- Material for the task
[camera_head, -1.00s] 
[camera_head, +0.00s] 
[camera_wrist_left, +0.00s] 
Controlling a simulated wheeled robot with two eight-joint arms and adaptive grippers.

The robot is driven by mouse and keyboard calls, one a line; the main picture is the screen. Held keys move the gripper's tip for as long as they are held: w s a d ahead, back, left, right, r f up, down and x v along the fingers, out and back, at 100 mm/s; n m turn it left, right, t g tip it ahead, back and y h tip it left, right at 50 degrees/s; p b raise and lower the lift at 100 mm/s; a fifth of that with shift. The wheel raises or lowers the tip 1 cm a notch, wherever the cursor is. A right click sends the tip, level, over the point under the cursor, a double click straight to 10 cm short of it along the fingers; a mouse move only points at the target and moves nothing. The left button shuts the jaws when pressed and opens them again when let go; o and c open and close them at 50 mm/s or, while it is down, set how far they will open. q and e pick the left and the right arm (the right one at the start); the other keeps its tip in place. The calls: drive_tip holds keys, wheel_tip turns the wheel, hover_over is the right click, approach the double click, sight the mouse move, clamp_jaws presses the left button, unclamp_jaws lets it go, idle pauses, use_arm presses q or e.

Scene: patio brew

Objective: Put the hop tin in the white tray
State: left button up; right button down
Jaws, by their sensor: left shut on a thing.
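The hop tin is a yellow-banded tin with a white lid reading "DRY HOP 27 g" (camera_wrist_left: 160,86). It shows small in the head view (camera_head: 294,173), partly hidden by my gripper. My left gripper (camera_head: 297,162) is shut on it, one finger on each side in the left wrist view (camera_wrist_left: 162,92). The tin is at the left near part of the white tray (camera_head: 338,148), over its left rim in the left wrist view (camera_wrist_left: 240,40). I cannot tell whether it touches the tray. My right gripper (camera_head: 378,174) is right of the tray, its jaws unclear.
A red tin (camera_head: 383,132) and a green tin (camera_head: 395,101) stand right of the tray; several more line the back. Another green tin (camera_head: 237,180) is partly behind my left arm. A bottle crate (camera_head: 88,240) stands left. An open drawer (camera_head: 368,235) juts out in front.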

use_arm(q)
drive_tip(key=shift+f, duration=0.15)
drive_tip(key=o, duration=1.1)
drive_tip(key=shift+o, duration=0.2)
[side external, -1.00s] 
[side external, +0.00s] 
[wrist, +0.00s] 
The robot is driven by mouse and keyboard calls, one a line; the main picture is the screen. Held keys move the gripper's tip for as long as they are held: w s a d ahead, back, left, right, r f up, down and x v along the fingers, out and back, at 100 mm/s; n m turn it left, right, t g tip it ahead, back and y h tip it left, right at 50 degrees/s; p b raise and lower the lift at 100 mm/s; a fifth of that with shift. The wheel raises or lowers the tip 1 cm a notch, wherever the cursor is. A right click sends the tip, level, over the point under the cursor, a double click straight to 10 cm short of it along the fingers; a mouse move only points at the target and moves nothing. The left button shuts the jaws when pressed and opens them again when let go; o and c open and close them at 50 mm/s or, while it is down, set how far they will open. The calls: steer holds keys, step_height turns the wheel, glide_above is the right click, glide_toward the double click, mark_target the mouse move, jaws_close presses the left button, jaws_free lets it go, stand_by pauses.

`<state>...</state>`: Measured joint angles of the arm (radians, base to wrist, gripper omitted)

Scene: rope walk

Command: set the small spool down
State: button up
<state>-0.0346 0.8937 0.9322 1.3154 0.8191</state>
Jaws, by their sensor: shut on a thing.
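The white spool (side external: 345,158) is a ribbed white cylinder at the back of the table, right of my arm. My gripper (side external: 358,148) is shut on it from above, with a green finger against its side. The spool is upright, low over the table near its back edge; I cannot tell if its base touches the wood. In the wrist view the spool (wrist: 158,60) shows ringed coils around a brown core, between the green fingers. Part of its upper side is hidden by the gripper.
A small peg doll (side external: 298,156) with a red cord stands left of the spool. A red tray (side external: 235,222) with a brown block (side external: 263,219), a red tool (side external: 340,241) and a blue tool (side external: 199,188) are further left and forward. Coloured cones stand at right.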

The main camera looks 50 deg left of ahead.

- Given instruction
Nothing but the lines from the one with "[camera_wrist_left, +0.00s]" to the one with "Controlling a simulated" should be echoed, both of them included, exactly as written.

- Written solution
[camera_wrist_left, +0.00s] 
Controlling a simulated wheeled robot with two eight-joint arms and adaptive grippers.

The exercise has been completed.